Despite changing the temperature to high, your water will always be lukewarm. You might also have hot water, but you’ll run quickly out of it.
This is because the upper thermostat stops working when 1/3 of the tank has reached the desired temperature.
At this point, the lower thermostat should start working and heat the rest of the water.
However, when the lower thermostat is defective, this process won’t start because the thermostat won’t turn the heating element on. The rest of the water will be cold.
Checking Your Water Heater Thermostat
You can check that your water heater thermostat is faulty by running a few tests. Before you start, turn off the power and remove the access cover to the thermostat.
Here is a list of the tools you’ll need.
- Check that there’s no access to electricity by connecting one probe of a multimeter to the unpainted metal housing and the other to one terminal of the thermostat. If it reads (zero), you can start checking the thermostat.
- Remove the wires from the thermostat and use the multimeter to test the terminal for continuity. Connect the probes to both terminals and check if it reads close to zero. If it doesn’t, then your thermostat is faulty.
- Touch one lead to the common terminal and the other to the heating element terminal. If the water is below the thermostat setting, it should read close to zero.
In most cases, it’s recommended to replace both the thermostat and heating element. All these components are related to one another, so if one of them fails, the others will soon become faulty.

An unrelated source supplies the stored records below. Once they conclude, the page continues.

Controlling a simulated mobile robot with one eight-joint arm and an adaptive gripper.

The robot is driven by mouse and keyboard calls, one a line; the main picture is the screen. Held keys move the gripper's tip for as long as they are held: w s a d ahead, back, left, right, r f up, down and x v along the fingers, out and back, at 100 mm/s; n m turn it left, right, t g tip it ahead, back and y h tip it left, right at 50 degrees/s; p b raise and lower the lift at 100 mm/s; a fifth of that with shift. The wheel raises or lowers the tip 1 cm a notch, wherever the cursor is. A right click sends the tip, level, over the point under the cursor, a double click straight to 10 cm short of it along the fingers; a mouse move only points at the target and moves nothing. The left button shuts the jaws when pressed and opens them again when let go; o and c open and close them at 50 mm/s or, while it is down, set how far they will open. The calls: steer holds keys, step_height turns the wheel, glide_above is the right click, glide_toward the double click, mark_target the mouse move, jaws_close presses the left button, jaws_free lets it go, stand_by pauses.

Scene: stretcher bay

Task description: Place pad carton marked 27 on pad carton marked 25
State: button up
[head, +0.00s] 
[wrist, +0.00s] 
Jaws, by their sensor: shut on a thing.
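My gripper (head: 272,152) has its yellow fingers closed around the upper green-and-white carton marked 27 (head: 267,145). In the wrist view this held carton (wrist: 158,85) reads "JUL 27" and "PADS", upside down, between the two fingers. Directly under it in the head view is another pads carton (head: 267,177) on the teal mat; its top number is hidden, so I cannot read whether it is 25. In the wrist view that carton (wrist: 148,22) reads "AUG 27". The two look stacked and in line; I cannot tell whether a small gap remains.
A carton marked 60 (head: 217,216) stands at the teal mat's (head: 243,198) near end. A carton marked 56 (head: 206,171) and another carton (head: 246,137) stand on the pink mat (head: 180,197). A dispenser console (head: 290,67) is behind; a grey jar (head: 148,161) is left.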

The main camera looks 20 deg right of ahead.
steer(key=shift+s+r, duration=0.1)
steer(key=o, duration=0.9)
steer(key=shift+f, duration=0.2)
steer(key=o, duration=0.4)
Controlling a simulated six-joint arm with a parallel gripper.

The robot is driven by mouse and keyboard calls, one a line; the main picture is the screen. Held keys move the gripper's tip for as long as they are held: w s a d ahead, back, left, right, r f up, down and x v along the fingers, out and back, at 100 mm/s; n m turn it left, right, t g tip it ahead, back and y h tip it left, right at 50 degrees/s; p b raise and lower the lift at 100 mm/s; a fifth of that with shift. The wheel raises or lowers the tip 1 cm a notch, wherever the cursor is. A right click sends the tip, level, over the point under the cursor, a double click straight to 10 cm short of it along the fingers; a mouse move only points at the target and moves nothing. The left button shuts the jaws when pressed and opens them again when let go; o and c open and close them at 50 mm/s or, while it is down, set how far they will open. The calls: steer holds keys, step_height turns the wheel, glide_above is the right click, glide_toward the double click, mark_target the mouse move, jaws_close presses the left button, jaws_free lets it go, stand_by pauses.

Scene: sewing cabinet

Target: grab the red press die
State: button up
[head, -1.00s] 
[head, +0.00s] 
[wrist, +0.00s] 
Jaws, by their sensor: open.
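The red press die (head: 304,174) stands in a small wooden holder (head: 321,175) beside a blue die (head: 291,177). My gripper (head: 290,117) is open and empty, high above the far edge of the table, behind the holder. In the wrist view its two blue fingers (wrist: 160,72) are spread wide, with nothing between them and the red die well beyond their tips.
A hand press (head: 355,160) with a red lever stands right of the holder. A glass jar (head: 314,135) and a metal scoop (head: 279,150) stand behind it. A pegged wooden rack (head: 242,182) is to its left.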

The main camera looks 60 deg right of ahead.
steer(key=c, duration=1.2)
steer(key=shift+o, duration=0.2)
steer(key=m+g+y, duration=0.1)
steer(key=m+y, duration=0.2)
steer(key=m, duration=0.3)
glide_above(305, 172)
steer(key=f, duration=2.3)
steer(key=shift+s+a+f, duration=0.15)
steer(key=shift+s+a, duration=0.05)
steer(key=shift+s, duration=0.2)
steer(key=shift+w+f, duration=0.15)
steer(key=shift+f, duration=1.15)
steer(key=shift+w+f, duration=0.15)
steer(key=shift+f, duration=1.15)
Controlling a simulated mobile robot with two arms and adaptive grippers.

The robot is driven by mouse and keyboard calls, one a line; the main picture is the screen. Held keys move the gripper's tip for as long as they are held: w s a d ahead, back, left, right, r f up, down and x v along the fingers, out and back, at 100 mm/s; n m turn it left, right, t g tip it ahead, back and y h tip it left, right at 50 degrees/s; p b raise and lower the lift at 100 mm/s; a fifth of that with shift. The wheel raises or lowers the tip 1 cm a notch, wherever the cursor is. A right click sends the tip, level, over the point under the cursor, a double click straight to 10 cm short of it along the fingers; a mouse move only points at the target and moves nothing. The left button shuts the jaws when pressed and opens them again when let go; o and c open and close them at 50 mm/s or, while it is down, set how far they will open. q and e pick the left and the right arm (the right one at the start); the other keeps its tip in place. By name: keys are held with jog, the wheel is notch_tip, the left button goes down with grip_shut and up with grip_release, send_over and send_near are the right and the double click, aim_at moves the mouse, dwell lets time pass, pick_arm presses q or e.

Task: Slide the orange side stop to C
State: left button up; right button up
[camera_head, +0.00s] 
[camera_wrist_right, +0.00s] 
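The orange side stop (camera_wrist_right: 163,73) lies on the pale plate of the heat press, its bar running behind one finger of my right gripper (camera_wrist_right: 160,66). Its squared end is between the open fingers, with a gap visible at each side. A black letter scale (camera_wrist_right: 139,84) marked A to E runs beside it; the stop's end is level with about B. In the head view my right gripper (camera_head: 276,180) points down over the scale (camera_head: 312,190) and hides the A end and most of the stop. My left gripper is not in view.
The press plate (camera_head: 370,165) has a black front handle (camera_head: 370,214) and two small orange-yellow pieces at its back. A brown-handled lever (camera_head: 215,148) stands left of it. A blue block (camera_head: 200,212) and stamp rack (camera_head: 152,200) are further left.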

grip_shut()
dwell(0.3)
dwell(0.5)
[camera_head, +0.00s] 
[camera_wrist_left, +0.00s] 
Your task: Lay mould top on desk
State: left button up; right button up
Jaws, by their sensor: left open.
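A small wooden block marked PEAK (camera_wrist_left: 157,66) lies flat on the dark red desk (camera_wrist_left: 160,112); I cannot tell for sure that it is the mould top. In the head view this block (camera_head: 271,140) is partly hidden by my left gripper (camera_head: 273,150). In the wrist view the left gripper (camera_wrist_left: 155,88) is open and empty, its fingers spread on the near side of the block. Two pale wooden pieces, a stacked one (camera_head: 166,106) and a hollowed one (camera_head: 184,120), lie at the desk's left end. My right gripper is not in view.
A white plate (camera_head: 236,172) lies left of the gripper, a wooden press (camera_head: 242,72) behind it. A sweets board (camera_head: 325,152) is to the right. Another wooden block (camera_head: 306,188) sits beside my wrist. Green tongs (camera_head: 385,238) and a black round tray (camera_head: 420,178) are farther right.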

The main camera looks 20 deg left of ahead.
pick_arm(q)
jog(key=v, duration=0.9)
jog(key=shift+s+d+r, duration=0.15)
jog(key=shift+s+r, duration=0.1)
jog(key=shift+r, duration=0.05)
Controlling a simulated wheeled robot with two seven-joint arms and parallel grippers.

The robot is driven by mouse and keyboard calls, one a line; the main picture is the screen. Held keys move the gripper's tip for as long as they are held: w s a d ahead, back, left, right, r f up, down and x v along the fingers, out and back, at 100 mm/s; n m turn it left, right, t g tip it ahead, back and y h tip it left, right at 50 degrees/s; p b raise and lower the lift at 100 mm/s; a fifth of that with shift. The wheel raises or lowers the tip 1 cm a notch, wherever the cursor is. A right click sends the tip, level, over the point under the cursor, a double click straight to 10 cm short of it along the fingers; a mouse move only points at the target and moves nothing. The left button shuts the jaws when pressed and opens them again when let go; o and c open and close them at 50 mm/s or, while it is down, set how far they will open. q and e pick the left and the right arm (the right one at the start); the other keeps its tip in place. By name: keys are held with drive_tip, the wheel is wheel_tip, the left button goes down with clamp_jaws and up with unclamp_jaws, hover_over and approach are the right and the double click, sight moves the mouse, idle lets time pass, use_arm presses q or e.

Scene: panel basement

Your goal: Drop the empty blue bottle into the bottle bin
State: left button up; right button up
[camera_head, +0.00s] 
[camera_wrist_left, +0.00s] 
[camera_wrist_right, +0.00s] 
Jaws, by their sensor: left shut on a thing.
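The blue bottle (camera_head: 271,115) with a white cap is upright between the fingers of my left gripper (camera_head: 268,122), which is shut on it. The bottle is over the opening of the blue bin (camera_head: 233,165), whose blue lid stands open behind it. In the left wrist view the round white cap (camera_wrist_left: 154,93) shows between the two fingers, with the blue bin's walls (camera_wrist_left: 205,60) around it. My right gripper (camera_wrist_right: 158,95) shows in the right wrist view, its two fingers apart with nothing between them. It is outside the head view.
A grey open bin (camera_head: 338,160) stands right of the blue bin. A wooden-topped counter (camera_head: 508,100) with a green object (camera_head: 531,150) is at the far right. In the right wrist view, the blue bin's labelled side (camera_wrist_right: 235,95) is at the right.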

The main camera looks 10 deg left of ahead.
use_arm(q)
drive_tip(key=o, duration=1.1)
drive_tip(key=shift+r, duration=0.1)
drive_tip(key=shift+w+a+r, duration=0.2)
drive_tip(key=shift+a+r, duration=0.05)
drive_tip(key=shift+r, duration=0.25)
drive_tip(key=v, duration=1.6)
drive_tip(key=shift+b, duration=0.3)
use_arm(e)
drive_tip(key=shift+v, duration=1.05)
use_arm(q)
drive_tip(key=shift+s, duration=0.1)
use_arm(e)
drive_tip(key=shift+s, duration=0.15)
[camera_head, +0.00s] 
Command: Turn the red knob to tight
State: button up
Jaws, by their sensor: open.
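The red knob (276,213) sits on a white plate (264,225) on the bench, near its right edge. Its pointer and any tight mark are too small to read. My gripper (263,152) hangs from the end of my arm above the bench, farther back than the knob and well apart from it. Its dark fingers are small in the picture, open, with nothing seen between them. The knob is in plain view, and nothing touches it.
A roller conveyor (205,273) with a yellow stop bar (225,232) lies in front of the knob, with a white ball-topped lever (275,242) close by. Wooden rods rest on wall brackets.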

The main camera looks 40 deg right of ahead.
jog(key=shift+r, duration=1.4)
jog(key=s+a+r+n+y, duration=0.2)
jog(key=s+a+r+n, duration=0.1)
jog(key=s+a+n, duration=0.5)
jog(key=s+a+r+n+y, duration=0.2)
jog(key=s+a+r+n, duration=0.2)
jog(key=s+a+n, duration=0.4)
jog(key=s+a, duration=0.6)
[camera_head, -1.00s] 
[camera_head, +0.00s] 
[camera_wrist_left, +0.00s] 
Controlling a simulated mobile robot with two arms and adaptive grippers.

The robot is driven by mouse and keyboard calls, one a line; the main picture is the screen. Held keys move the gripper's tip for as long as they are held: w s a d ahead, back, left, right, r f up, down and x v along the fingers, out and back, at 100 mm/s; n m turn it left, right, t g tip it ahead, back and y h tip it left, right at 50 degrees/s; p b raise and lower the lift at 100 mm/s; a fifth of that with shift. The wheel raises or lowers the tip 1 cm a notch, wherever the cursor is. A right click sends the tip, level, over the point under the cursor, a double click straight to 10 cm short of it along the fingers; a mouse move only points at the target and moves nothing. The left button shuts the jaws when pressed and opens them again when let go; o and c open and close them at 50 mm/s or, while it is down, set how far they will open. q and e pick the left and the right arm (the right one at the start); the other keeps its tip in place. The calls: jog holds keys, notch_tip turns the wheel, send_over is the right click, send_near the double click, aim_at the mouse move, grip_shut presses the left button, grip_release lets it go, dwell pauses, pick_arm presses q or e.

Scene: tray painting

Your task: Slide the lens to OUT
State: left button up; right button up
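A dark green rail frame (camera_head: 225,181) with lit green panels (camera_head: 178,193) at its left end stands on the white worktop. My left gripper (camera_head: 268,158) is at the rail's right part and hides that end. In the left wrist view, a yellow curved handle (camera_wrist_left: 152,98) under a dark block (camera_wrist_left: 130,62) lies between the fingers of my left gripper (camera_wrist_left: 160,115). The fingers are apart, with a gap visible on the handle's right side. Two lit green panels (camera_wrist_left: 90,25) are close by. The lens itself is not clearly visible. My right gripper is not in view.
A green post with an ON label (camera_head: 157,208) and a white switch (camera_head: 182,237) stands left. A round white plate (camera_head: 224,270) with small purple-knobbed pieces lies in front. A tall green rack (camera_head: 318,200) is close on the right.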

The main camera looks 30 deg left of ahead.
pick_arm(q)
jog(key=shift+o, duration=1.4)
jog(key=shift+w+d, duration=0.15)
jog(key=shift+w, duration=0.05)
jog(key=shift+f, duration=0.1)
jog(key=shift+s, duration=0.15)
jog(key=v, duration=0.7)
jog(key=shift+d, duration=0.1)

You need to hire a professional to replace the water heater thermostats. Professional handymen have access to the required tools and will ensure that the new thermostats are compatible with your water heater.
So, are water heater thermostats universal?
There are two types of water heaters, single and dual-element heaters. Both types have thermostats that control the temperature and supply of hot water.
All thermostats work in the same way, but they’re not universal or interchangeable. So you need to make sure that the thermostat you’ve picked is compatible with your water heater, and the best way to do that is to hire a professional to have it examined and replaced.